The first group has the treble making points at front and back. These methods were rung spliced with Double Trouble Little Place.
|Lathors Cure Alliance||Smod Hole Inn Alliance||Wader Wodon Alliance||Ypsen Harpen Alliance||Double Trouble Little Place|
These ones have the treble doing a point at the front. These were spliced with Cheeky Little Place, in which the treble stays at the front throughout, to make up for all those missed blows in lead.
|Cherrington Alliance||Elmstone Hardwicke Alliance||Clearwell Alliance||Wyck Rissington Alliance||Daglingworth Alliance||Stanway Alliance||Cheeky Little Place|
And here the treble does points at the back. These were rung in pairs, combined with Itram Little Place, whose name is derived from the apt phrase "Is This Really A Method?", as it looks suspiciously like a Singles method with a tenor behind.
|Rhubarb Alliance||Custard Alliance||Parsley Alliance||Sage Alliance||Rosemary Alliance||Thyme Alliance||Itram Little Place|
Churn Valley and Coln Valley were rung in 2010, in quarter peals at Colesbourne and Coln St Denys, respectively.

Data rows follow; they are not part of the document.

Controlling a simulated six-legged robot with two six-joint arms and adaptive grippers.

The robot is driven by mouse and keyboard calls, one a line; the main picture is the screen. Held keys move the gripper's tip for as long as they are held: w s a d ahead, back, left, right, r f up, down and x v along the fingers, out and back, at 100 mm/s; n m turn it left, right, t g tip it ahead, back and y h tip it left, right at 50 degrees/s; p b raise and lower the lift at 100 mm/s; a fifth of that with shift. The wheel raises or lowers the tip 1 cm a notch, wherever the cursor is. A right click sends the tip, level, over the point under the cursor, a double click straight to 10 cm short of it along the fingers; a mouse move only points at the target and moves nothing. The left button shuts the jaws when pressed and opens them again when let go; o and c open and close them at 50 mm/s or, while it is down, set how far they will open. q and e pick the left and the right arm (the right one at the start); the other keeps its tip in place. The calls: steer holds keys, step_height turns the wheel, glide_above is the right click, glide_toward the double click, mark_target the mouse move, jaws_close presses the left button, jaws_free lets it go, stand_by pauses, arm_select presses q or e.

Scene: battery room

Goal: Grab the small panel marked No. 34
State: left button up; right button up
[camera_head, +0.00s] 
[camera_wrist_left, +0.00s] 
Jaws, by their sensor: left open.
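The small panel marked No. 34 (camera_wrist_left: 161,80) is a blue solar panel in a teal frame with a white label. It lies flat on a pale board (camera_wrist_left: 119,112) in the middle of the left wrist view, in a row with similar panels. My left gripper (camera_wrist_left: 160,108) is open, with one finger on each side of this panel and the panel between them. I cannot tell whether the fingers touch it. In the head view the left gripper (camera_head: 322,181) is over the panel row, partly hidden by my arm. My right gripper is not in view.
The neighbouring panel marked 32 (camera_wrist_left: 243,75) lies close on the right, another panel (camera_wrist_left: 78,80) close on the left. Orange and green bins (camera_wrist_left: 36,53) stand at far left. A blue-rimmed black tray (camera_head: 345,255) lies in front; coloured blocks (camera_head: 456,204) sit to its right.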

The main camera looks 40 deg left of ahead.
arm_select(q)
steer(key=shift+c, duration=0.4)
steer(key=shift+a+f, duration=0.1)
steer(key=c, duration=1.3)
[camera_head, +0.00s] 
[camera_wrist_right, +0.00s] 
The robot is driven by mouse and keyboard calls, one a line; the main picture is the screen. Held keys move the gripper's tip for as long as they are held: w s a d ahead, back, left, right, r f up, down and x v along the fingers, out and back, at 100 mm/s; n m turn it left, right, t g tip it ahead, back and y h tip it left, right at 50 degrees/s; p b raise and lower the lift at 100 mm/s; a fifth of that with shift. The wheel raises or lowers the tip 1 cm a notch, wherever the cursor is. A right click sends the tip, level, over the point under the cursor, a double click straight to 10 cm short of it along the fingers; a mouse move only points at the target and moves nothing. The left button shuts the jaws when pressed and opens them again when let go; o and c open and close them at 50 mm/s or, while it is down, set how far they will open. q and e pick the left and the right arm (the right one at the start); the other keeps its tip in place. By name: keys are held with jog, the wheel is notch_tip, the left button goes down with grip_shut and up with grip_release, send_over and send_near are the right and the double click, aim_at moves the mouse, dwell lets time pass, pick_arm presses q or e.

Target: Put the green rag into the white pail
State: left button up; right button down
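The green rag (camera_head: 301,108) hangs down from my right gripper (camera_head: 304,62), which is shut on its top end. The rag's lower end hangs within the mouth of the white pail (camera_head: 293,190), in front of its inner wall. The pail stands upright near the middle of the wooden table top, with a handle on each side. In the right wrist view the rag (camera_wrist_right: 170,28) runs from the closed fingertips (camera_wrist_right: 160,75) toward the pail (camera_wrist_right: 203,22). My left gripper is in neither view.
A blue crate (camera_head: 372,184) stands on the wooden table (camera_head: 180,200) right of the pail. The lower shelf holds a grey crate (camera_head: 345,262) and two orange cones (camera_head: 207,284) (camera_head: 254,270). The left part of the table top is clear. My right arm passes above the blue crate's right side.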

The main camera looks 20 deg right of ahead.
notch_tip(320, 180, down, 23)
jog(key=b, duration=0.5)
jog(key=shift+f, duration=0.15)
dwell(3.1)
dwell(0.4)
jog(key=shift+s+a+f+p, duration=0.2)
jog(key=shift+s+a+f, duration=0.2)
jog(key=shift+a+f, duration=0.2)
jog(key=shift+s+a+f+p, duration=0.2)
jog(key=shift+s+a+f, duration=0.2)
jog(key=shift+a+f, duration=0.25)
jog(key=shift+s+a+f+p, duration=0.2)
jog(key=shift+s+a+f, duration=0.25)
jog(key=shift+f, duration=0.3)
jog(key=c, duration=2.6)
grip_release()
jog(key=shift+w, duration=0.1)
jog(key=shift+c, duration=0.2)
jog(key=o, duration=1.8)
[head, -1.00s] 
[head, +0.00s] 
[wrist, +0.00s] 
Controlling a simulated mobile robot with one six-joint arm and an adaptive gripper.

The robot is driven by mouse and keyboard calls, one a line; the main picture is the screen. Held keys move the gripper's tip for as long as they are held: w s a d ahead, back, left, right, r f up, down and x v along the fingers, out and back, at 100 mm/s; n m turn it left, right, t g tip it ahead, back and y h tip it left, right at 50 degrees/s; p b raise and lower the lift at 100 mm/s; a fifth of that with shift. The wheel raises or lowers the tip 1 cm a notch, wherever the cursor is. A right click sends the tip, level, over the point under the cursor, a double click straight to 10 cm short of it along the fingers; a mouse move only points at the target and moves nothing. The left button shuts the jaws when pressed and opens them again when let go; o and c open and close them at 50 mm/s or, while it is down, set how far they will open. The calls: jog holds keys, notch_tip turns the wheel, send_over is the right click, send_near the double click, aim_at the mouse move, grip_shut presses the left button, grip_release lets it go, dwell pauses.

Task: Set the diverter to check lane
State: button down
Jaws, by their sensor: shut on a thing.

They were rung in variable hunt 120s. Ermin and Fosse were rung in quarters at Cherington in 2011 and Edgeworth in 2013, respectively, again using variable hunt multi-extent round blocks.
|Churn Valley||Coln Valley||Ermin||Fosse|
The Kington & Presteigne handbell band of Geoff Cowling and Lynn Scales added more Alliance methods with different treble paths in a quarter peal on 3 December 2020. Furan was rung spliced with Bastow, while Reverse Furan was rung spliced with Reverse Bastow. Plain courses of Quesadilla, Pyridine and Xylene were each rung with their Reverse versions, to give true blocks of 72, 96 and 120 changes, respectively.
|Furan||Reverse Furan||Quesadilla||Reverse Quesadilla||Pyridine||Reverse Pyridine||Xylene||Reverse Xylene|
Finally, a group of Alliance methods derived from methods rung on higher numbers, in which the treble path in each lead is more irregular, as it just fills in holes left by other place bells from those methods - although Glarsgow and LLonndonn are a bit different.
In each case, true round blocks are obtained by use of a variable-hunt Single, replacing the final 14 place notation of the course with an X.